Véronique Bertile (1/2) : « Ce n’est pas la Constitution qui est problématique, c’est son interprétation »
En cette rentrée scolaire 2021, s’intéresser aux langues régionales, c’est immanquablement plonger dans le shaker du débat qui a déclaré inconstitutionnel l’enseignement par immersion. Pour y voir plus clair, j’ai interrogé Véronique Bertile, maître de conférence en droit public à l’Université de Bordeaux.
L’expertise de Véronique Bertile sur la place des langues régionales dans la Constitution est connue depuis qu’elle a soutenu, en 2005, une thèse de doctorat mention « Très Honorable avec les félicitations du jury ». Ce n’était donc pas un hasard de repérer le nom de cette Réunionnaise créolophone dans la liste des personnes auditionnées par les députés Yannick Kerlogot et Christophe Euzet, pour leur rapport sur les conséquences de la décision constitutionnelle du 21 mai 2021, décision qui a déclarés inconstitutionnels l’enseignement en immersion (comme à Diwan en Bretagne) et les signes diacritiques des langues régionales (comme le dangereux Fañch de Quimper, 4 ans). A la fin de l’année, elle publiera d’ailleurs un commentaire de la décision dans la Revue française de droit constitutionnel.
Comme d’habitude, j’avais préparé quelques questions pour cet entretien qui a démarré sur les chapeaux de roue. J’aurais pu y renoncer, la conversation au fil de l’eau se révélant tellement riche. Mais je ne voulais pas avoir de remords, je les ai donc finalement posées. Cette discussion longue et enlevée m’a donc conduit à rédiger deux interviews. L’une conduite sans poser de questions et la seconde organisée autour de ces questions. Voici la première partie, dans laquelle j’ai commencé par me présenter en lui indiquant le titre du billet de blog du 16 août, sur le fameux rapport des députés…

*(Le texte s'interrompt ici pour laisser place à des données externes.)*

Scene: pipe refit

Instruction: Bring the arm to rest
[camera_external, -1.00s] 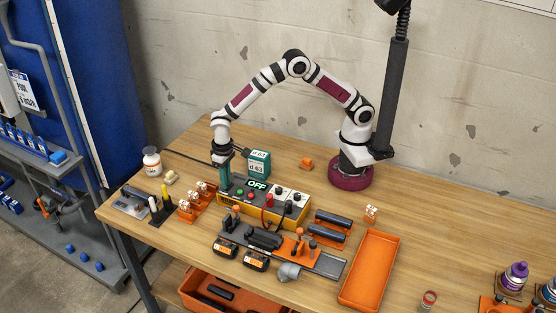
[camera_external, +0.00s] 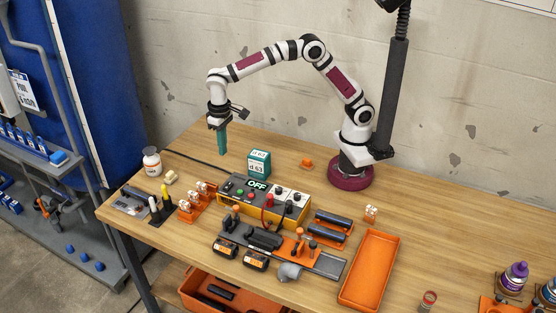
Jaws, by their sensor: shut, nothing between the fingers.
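My gripper (camera_external: 222,151) hangs from the white and maroon arm over the back left part of the wooden table. Its teal fingers point straight down and are shut with nothing between them. The fingertips are clear of the table and of everything on it. The arm reaches left from its maroon base in an arch. The control box (camera_external: 266,204) with a display reading OFF stands below and to the right of the gripper.
A teal and white box (camera_external: 259,163) stands right of the gripper. An orange tray (camera_external: 368,270) lies at the front right. The table's right part (camera_external: 450,230) is mostly clear.

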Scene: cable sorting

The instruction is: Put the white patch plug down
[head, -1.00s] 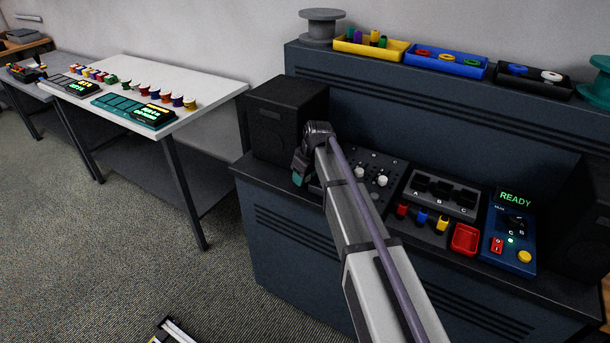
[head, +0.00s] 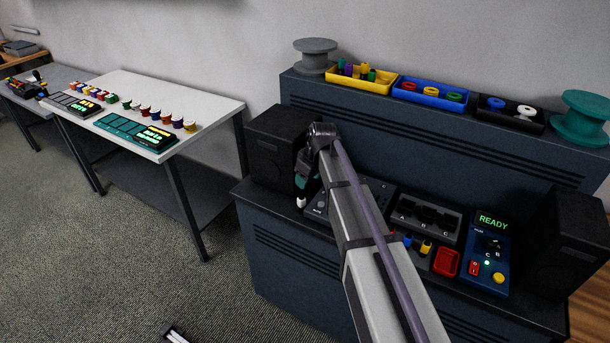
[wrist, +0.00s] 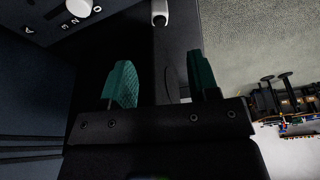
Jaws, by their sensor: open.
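The white patch plug (wrist: 160,12) shows at the top of the wrist view, beyond the gap between my fingertips and apart from them. In the head view the white plug (head: 301,202) is a small pale shape just below my gripper (head: 303,184), near the front edge of the console (head: 255,192). My gripper's two teal fingers (wrist: 161,65) are spread wide in the wrist view, with nothing between them. Whether the plug rests fully on the console top is hard to tell.
A black speaker (head: 278,145) stands just behind my gripper. A knob panel (head: 372,190) lies to the right, partly behind my arm. Further right are the A-B-C socket block (head: 428,212), a red tray (head: 446,262) and a blue READY unit (head: 485,265). A white table (head: 190,95) stands left across a floor gap.

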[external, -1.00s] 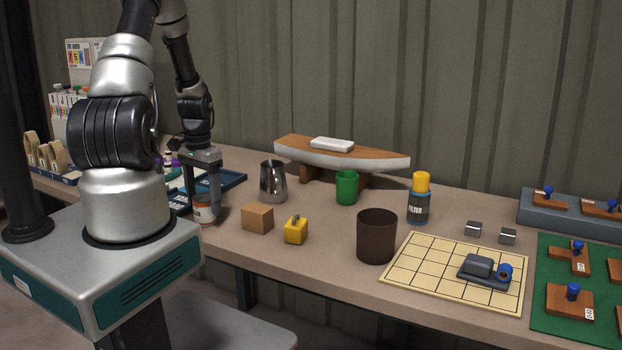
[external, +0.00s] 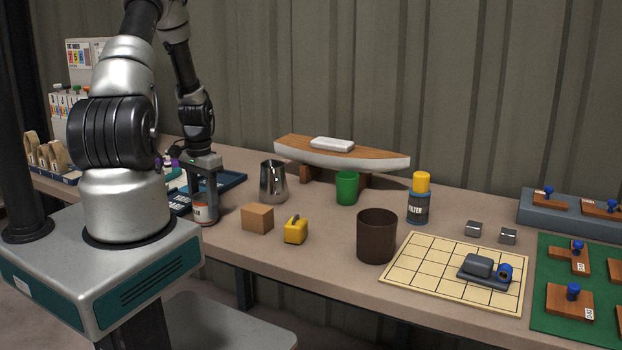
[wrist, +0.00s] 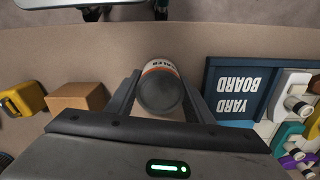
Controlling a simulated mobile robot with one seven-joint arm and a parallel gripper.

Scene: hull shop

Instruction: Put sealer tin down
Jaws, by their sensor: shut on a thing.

Peut-on résoudre un problème constitutionnel sans modifier la Constitution ?
C’est une bonne question : le problème des langues régionales n’est pas un problème constitutionnel, mais un problème d’interprétation par le Conseil constitutionnel, c’est toute la nuance. Mais quand je dis cela, contrairement au Conseil constitutionnel, je n’ai pas d’autorité.
Effectivement, la Constitution dit dans son article 2 que « la langue de la République est le français », mais elle ne pose aucune exclusivité. Et depuis 2008, l’article 75–1 ajoute que « les langues régionales appartiennent au patrimoine de la France ». Mais pour le moment cet article ne sert à rien, il ne produit aucun effet juridique, c’est juste de la décoration. Pourtant, grâce à lui, on s’attendait à pouvoir ratifier la Charte européenne des langues régionales et minoritaires. En 1998, Guy Carcassonne avait justement produit un rapport sur la compatibilité entre la Charte et la Constitution. On fait donc passer l’obstacle pour un obstacle juridique, mais il est politique.
En 2011, le Conseil constitutionnel a été saisi d’une question prioritaire de constitutionnalité (QPC), c’est une voie de droit qu’on ne peut utiliser que si un droit ou une liberté que la Constitution garantit est méconnue. Les juges avaient conclu que l’article 75–1 « n’institue pas un droit ou une liberté que la Constitution garantit ». Ils ne donnent aucun contenu à cet article de la Constitution alors que leur interprétation aurait pu le concilier et l’articuler avec l’article 2. Ce n’est donc pas la Constitution qui est problématique, c’est son interprétation.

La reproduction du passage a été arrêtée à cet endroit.